Records excerpted from a collection
- - - - - - -
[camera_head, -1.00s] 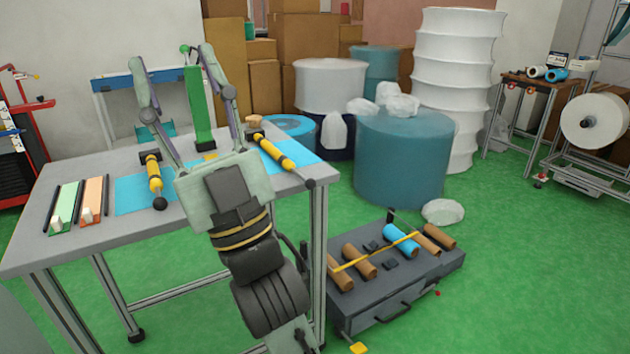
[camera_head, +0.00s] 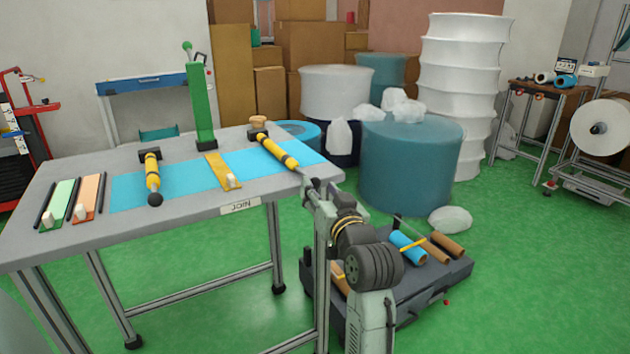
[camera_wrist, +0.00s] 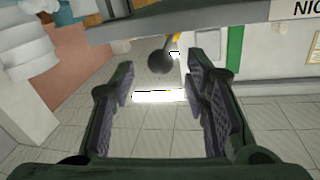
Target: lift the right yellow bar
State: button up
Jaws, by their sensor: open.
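The right yellow bar (camera_head: 277,152), with dark bands, lies slanted at the table's right end. Its far end meets a black block (camera_head: 258,135). Its near end reaches the table's front right corner, beside my gripper (camera_head: 318,187), and its tip is hard to make out there. In the wrist view, my gripper (camera_wrist: 160,82) is open and empty. A dark round knob (camera_wrist: 161,61), with a bit of yellow behind it, shows ahead between the two jaws, apart from both. The left yellow bar (camera_head: 152,178) lies farther left on the table.
The grey table (camera_head: 85,235) has its front edge just beside my gripper; this edge crosses the top of the wrist view. A green upright lever (camera_head: 201,105) stands at the back. A low dark cart (camera_head: 440,275) with rolls stands right of my arm.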

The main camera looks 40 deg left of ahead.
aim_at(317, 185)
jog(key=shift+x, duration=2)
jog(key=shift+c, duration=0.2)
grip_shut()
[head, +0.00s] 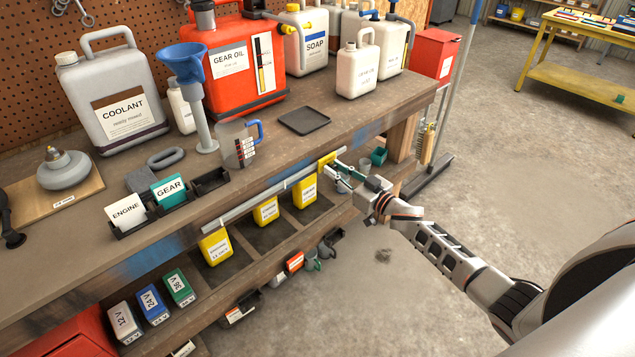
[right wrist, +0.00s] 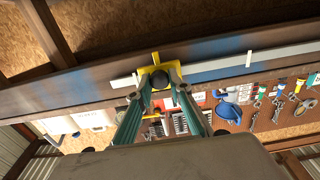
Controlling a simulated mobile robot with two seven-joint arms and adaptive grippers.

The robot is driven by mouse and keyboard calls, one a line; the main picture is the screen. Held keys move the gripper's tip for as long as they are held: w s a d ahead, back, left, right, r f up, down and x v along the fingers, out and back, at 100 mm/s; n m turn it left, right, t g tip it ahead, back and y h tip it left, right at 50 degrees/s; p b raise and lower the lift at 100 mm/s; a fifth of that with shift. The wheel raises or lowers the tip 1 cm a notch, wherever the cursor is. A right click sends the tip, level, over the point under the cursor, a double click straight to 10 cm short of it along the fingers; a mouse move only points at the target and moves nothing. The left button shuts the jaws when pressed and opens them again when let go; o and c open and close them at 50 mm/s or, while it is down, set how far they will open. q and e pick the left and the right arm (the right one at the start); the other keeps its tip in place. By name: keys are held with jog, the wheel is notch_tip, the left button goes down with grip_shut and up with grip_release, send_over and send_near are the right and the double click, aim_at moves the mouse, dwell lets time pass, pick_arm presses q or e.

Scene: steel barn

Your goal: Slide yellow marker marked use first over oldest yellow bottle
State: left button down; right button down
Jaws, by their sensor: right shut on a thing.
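A yellow marker (head: 327,159) sits at the right part of a pale rail along the bench's front edge. In the right wrist view the marker (right wrist: 146,71) is a yellow frame around a dark round knob. My right gripper (head: 341,177) is shut on the marker, its green fingers (right wrist: 158,86) at either side of the knob. Three yellow bottles with white labels stand in shelf bays below the rail: left (head: 216,248), middle (head: 265,211) and right (head: 304,192). The right one is nearest below the marker. Their label text is too small to read. My left gripper is not in view.
The pale rail (head: 262,199) runs along the bench front above the bays. The bench top holds a coolant jug (head: 110,95), a red gear oil can (head: 240,62), a clear measuring jug (head: 237,145) and a blue funnel (head: 184,62). Concrete floor (head: 420,290) lies open in front.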

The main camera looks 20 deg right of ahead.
- - - - - - -
Repeat everything in the records precisely. Images are excluded from the copy.

[camera_head, -1.00s] 
[camera_head, +0.00s] 
[camera_wrist, +0.00s] 
Target: lift the right yellow bar
State: button up
Jaws, by their sensor: open.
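The right yellow bar (camera_head: 277,152), with dark bands, lies slanted at the table's right end. Its far end meets a black block (camera_head: 258,135). Its near end reaches the table's front right corner, beside my gripper (camera_head: 318,187), and its tip is hard to make out there. In the wrist view, my gripper (camera_wrist: 160,82) is open and empty. A dark round knob (camera_wrist: 161,61), with a bit of yellow behind it, shows ahead between the two jaws, apart from both. The left yellow bar (camera_head: 152,178) lies farther left on the table.
The grey table (camera_head: 85,235) has its front edge just beside my gripper; this edge crosses the top of the wrist view. A green upright lever (camera_head: 201,105) stands at the back. A low dark cart (camera_head: 440,275) with rolls stands right of my arm.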

The main camera looks 40 deg left of ahead.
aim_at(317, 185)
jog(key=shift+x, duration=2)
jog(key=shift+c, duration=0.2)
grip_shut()
[head, +0.00s] 
[right wrist, +0.00s] 
Controlling a simulated mobile robot with two seven-joint arms and adaptive grippers.

The robot is driven by mouse and keyboard calls, one a line; the main picture is the screen. Held keys move the gripper's tip for as long as they are held: w s a d ahead, back, left, right, r f up, down and x v along the fingers, out and back, at 100 mm/s; n m turn it left, right, t g tip it ahead, back and y h tip it left, right at 50 degrees/s; p b raise and lower the lift at 100 mm/s; a fifth of that with shift. The wheel raises or lowers the tip 1 cm a notch, wherever the cursor is. A right click sends the tip, level, over the point under the cursor, a double click straight to 10 cm short of it along the fingers; a mouse move only points at the target and moves nothing. The left button shuts the jaws when pressed and opens them again when let go; o and c open and close them at 50 mm/s or, while it is down, set how far they will open. q and e pick the left and the right arm (the right one at the start); the other keeps its tip in place. By name: keys are held with jog, the wheel is notch_tip, the left button goes down with grip_shut and up with grip_release, send_over and send_near are the right and the double click, aim_at moves the mouse, dwell lets time pass, pick_arm presses q or e.

Scene: steel barn

Your goal: Slide yellow marker marked use first over oldest yellow bottle
State: left button down; right button down
Jaws, by their sensor: right shut on a thing.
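A yellow marker (head: 327,159) sits at the right part of a pale rail along the bench's front edge. In the right wrist view the marker (right wrist: 146,71) is a yellow frame around a dark round knob. My right gripper (head: 341,177) is shut on the marker, its green fingers (right wrist: 158,86) at either side of the knob. Three yellow bottles with white labels stand in shelf bays below the rail: left (head: 216,248), middle (head: 265,211) and right (head: 304,192). The right one is nearest below the marker. Their label text is too small to read. My left gripper is not in view.
The pale rail (head: 262,199) runs along the bench front above the bays. The bench top holds a coolant jug (head: 110,95), a red gear oil can (head: 240,62), a clear measuring jug (head: 237,145) and a blue funnel (head: 184,62). Concrete floor (head: 420,290) lies open in front.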

The main camera looks 20 deg right of ahead.

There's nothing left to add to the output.